5. Order Irrelevance Principle

The order you count objects in doesn’t change the total.

Simulate
Teacher to AI:

“Role-play children reacting to the same 5 blocks rearranged in different shapes.”

AI Dialogue Example:

• Teacher: “Here are 5 blocks in a row. How many?”

  • Students: “5.”

• Teacher: moves blocks into a circle “How many now?”

  • Student A: “Still 5.”

  • Student B: “More — it looks bigger.”

  • Student C: “One disappeared!”

Reflect

• Misconception: spacing changes quantity.

• Ask yourself: Do I give enough chances for children to see number stays constant?

• AI prompt: “How can I make order irrelevance playful?”

Refine

• Add “predict → check” cycle: children guess first, then recount.

• Refined activity: children rearrange their own counters into lines, piles, towers, then prove the number is the same.

---

Why This Combination is Powerful

• Research-backed: Gelman & Gallistel identify the core concepts of counting.

• Practice-ready: The Simulate → Reflect → Refine method makes those principles teachable by surfacing real misconceptions.

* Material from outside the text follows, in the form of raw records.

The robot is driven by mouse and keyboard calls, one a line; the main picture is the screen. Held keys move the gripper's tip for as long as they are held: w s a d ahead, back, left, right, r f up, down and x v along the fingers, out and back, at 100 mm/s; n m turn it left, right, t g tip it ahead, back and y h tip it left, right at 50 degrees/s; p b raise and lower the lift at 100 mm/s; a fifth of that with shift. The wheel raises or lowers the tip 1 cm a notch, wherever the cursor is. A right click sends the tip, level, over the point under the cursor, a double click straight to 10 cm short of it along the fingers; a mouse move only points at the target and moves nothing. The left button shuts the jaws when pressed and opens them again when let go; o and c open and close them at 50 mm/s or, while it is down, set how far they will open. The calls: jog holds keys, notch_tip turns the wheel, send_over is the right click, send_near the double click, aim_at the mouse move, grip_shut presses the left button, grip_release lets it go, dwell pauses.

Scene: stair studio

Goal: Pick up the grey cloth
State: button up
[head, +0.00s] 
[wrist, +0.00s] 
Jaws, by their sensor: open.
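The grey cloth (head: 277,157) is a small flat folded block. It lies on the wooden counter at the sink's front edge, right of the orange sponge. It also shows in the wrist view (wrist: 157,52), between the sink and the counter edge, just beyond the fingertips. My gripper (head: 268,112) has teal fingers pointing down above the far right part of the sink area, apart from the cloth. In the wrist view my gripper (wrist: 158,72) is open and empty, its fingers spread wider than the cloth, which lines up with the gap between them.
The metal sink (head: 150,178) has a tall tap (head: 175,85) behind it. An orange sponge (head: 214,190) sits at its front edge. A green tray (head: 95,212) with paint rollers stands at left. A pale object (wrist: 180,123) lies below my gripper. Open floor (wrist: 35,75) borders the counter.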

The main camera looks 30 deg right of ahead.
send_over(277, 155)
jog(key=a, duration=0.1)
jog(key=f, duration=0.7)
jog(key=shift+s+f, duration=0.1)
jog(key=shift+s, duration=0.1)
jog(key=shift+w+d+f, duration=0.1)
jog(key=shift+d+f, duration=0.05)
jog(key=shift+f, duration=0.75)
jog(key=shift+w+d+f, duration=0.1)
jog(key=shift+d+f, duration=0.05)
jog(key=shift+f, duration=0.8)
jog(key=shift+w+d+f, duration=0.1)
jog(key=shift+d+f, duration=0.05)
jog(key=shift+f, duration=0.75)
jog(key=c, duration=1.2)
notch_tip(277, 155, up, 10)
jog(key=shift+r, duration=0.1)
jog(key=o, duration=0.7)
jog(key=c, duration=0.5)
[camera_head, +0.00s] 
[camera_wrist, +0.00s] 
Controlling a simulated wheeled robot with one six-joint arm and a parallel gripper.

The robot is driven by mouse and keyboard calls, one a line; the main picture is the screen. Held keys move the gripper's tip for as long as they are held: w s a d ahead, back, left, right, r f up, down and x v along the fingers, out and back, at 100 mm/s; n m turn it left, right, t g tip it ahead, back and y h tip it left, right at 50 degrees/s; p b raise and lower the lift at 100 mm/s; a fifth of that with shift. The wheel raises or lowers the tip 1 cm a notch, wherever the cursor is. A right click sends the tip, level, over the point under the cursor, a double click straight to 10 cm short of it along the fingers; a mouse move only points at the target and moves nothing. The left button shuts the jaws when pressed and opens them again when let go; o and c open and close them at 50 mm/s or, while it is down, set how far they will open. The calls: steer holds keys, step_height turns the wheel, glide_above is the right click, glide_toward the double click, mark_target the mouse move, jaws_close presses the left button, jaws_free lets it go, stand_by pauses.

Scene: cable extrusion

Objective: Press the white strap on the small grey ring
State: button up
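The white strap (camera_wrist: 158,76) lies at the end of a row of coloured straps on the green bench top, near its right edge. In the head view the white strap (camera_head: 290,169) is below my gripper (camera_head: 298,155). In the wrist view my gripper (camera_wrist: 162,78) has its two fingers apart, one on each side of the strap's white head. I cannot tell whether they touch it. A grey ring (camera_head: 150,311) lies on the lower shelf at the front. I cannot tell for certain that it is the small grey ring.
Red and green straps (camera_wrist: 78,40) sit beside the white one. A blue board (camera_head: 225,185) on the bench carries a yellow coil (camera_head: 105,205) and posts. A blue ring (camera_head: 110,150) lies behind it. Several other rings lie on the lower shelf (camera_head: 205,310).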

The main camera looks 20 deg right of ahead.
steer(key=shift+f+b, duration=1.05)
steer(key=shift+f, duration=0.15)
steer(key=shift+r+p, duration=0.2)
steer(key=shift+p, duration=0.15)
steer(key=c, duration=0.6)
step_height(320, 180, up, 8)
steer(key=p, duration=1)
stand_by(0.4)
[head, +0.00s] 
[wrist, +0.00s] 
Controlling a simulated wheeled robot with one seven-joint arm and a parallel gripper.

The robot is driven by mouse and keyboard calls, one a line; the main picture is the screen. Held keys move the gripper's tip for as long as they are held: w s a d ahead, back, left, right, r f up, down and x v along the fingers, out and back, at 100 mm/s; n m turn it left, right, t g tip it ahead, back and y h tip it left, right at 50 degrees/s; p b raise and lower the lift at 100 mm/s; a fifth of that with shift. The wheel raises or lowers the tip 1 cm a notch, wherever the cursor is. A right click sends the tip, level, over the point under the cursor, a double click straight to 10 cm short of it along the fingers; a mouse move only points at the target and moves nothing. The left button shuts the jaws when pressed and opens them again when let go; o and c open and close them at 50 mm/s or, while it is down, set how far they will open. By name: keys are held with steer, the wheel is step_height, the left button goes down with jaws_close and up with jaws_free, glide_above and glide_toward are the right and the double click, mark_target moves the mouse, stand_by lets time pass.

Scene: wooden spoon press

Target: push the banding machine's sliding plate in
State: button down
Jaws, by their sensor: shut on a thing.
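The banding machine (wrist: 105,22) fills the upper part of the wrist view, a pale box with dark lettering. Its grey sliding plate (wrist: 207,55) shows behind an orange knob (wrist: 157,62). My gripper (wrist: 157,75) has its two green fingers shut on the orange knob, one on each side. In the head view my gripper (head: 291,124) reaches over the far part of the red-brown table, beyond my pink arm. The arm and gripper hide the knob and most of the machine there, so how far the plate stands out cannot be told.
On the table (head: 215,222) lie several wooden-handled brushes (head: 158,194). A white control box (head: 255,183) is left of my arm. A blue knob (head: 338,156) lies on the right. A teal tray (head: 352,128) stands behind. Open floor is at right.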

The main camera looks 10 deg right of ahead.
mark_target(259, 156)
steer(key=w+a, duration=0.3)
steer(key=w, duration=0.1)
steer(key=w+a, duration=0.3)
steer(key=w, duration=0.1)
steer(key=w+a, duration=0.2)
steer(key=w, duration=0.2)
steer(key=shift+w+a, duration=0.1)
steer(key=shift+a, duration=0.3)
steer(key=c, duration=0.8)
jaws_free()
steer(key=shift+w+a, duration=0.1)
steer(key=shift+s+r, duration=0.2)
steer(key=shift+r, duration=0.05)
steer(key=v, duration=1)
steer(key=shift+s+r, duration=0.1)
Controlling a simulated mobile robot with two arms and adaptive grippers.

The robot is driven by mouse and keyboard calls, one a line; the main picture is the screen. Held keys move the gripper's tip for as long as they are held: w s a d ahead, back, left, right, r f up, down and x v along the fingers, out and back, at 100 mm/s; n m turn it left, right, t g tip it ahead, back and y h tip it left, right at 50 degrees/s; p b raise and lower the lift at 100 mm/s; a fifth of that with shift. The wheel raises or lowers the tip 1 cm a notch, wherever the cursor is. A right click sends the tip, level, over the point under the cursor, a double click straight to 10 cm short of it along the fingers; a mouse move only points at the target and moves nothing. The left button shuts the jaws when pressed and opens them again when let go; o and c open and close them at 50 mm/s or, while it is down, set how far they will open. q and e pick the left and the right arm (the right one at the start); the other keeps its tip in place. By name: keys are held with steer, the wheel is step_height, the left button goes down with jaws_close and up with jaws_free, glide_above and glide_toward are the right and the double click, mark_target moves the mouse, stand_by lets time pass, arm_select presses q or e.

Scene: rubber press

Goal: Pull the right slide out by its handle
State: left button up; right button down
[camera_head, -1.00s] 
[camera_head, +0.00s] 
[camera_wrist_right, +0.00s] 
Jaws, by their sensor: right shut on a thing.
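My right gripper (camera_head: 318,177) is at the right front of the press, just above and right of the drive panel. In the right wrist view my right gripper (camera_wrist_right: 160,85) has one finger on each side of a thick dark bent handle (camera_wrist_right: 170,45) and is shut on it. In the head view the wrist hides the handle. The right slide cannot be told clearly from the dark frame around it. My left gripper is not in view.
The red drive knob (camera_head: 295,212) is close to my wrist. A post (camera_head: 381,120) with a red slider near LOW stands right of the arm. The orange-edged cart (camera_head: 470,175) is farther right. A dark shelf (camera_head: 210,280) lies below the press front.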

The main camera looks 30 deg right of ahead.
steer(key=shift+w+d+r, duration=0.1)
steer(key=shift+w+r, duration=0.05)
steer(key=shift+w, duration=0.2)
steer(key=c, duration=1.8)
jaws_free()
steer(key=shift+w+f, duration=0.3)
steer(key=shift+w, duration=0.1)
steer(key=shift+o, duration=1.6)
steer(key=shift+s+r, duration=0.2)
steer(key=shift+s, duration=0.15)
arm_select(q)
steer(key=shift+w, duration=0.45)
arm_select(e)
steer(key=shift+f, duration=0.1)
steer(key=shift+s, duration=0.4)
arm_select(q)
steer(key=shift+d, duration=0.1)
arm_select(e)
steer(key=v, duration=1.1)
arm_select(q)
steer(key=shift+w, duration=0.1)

• Workload-reducing: Teachers prepare strategies in advance rather than firefighting misconceptions mid-lesson.

• Engaging: Off-task play (building towers, mixing objects) is reframed into learning opportunities.

---

Final Thought

Counting is not just chanting numbers — it’s about mastering principles that underpin all later mathematics. AI rehearsal lets teachers preview how children might respond, so lessons are clearer, misconceptions are anticipated, and children’s playful energy is channelled into deep learning.

By linking classic developmental research with modern AI rehearsal, we equip teachers with the tools to be both evidence-informed and classroom-ready.